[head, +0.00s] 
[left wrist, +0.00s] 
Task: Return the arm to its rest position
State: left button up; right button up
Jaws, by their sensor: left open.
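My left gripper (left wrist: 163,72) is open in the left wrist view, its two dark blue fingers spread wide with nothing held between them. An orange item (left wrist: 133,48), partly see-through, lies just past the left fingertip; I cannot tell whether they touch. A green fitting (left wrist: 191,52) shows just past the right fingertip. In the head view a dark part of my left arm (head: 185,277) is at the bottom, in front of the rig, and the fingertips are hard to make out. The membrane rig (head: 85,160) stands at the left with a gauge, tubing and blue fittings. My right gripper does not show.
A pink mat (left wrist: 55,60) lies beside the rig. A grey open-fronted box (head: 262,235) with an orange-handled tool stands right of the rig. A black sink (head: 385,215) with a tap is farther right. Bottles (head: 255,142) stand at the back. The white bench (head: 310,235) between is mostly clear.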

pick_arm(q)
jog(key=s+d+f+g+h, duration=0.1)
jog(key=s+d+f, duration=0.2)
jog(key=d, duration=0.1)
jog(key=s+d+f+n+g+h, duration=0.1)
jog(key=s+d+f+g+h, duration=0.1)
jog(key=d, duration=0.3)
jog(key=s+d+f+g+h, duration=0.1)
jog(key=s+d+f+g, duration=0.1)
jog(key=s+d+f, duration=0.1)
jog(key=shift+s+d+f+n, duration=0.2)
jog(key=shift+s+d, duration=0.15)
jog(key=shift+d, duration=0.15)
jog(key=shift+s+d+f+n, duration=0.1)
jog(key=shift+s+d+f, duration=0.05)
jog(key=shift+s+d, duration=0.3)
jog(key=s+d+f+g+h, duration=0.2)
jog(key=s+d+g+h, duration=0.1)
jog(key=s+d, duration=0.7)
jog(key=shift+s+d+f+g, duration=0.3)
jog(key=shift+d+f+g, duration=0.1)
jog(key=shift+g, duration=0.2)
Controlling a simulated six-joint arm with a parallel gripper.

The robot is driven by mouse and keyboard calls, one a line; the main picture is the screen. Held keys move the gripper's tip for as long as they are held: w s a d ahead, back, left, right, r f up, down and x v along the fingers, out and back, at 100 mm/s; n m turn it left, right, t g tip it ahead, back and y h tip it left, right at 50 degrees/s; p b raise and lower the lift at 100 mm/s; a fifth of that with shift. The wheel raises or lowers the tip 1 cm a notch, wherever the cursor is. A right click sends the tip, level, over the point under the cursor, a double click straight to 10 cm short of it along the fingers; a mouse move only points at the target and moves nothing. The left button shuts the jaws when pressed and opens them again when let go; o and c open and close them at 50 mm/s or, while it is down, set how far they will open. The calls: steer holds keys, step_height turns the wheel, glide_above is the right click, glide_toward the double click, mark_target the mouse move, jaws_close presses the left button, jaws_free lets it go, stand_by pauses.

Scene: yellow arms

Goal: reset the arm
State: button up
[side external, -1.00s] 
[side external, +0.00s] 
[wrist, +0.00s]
* * *
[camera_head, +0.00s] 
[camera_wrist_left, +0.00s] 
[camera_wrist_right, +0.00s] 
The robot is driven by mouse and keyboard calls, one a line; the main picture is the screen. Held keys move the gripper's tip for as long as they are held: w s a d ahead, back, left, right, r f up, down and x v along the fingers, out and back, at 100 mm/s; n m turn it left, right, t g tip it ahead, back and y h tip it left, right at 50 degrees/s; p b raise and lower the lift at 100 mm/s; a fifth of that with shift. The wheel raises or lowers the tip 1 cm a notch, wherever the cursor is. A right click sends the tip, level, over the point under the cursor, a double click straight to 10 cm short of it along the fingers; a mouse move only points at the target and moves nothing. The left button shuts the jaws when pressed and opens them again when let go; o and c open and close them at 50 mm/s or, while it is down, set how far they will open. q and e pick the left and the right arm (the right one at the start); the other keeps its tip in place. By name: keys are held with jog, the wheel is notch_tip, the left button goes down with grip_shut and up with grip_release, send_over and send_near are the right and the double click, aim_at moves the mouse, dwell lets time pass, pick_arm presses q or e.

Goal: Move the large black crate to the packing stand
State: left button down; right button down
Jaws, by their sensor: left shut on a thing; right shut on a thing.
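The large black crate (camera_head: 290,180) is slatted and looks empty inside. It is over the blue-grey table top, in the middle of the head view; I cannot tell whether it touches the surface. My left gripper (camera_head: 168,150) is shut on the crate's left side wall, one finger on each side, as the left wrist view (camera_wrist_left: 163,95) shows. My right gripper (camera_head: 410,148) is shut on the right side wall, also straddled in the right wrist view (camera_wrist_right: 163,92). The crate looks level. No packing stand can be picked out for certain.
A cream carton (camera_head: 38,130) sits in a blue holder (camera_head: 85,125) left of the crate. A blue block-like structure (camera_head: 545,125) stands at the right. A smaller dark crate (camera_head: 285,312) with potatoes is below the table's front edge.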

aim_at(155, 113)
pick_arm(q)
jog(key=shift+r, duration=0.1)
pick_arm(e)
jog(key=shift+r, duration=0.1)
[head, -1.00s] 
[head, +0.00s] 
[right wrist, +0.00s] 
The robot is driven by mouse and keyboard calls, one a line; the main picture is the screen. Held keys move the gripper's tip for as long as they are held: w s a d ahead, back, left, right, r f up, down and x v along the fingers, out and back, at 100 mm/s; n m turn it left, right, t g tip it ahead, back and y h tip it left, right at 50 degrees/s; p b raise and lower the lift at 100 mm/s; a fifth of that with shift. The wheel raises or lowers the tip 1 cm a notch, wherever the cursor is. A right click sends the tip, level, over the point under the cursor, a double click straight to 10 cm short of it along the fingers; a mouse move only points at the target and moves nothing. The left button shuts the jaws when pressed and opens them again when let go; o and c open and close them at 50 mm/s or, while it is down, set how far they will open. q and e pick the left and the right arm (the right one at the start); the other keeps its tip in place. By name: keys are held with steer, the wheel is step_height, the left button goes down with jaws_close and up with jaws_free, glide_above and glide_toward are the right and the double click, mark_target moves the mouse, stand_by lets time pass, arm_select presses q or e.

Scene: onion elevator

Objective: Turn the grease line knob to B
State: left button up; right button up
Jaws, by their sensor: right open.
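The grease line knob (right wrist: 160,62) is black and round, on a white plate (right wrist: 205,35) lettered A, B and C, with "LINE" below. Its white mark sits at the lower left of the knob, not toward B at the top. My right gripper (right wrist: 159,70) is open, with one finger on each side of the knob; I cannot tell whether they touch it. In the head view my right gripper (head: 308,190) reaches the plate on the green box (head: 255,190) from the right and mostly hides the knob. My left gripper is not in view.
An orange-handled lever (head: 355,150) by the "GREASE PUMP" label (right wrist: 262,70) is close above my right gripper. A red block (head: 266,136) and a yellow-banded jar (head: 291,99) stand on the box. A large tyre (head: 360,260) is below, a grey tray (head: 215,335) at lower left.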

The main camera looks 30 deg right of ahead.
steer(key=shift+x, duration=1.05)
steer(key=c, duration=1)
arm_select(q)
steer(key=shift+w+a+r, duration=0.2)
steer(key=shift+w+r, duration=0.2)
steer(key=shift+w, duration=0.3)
---
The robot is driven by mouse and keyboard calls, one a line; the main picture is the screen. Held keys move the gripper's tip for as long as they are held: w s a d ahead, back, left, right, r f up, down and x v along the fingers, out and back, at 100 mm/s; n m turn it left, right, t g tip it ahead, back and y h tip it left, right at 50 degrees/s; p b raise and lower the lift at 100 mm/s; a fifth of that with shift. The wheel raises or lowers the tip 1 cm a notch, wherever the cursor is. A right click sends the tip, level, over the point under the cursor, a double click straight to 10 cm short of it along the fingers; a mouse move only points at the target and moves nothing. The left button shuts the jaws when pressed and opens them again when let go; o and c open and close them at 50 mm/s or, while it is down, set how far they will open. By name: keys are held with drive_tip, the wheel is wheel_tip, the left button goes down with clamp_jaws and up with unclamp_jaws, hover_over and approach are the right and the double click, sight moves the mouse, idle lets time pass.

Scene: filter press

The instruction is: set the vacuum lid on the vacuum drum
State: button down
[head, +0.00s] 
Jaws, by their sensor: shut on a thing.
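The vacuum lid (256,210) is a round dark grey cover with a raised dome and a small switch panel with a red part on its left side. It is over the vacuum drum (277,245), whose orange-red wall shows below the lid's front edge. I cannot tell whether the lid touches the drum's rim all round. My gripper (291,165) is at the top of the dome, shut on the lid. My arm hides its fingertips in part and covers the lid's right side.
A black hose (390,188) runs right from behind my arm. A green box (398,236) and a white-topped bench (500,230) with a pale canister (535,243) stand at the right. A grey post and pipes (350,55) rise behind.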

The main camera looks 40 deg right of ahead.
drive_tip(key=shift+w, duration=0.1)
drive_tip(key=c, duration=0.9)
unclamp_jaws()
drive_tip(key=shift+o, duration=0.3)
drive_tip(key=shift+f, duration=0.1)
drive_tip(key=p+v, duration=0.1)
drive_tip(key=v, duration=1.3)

Instructions for the task => What is the number of lines that hold the string "Goal"? Give it alone.

The output => 2